I don't have an answer to that question for myself, but here is the sidestep:

  • Finding either a better charity or a better investment opportunity aught to change your preference

  • If the market is efficient, and any social good tagged onto the investment would reduce the financial return, then you'd be wise not to invest in any impact investment whose social utility was worse than your best charity.

  • If you think markets are inefficient and it's possible earn greater than average returns (by skill), or if you think the charity market is inefficient (less worthy causes get more funding than your most worthy cause), then you'd theoretically be able to find impact investments that would benefit you.

2) I do think it would be really cool to have an EA themed impact fund. Offer an investment vehicle that targets at-market returns while investing in particularly effective cause areas. I'd set it up where the fund invested in securities that matched the preferences of the investors. If half the investors really valued animal rights, 50% of the holdings would be in that area. I wonder if any of the 250 EAs in the FB group have any expertise in setting up something like this...
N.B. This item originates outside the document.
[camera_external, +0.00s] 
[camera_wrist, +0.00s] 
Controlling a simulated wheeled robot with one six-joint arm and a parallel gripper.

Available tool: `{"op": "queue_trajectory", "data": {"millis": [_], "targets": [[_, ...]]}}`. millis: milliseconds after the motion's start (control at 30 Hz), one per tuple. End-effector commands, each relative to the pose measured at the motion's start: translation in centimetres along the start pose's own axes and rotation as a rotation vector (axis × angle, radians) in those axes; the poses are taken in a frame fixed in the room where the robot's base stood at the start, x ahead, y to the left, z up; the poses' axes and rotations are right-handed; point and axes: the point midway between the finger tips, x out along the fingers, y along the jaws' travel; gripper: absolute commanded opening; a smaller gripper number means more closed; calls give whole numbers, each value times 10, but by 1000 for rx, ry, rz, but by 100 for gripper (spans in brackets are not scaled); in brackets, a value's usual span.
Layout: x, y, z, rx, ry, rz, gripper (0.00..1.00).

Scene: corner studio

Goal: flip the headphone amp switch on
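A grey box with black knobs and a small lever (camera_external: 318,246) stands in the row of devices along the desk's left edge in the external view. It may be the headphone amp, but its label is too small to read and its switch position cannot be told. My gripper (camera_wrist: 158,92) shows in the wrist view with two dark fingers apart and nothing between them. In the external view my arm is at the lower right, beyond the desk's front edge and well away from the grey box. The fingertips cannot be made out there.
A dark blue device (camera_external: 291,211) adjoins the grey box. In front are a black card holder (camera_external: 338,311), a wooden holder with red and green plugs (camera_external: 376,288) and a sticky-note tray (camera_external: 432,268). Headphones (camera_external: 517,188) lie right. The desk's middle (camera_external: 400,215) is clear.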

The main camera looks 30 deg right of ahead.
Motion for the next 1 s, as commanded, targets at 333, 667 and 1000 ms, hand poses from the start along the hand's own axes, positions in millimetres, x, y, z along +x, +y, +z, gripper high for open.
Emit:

Re: Specific suggestions: I'm not super up on my knowledge of charity evaluations, but for climate change, it seems that the common currency is $/CO2 tonne. For World Tree, the estimate looks like this: 1 acre costs $2500 CAD, and sequesters 103 tonnes/year (I wasn't able to find a third party # on this). Lifespan of the trees is 50 years, for a total of 5150 tonnes per acre.

I'm having a bit of a rationality crisis here though; Halstead recently posted the new research on climate change charities, which found that the Coalition for Rainforest Nations can reduce carbon for an estimated $0.12/tonne. Should I cancel my World Tree investment and additionally take out a loan to fund this initiative since it is so much more effective? It's really tough being half a rationalist... I want to do good now but also good in the future.

Next steps: figure out my own utility function, while searching for those sweet impact investments that the market has overlooked.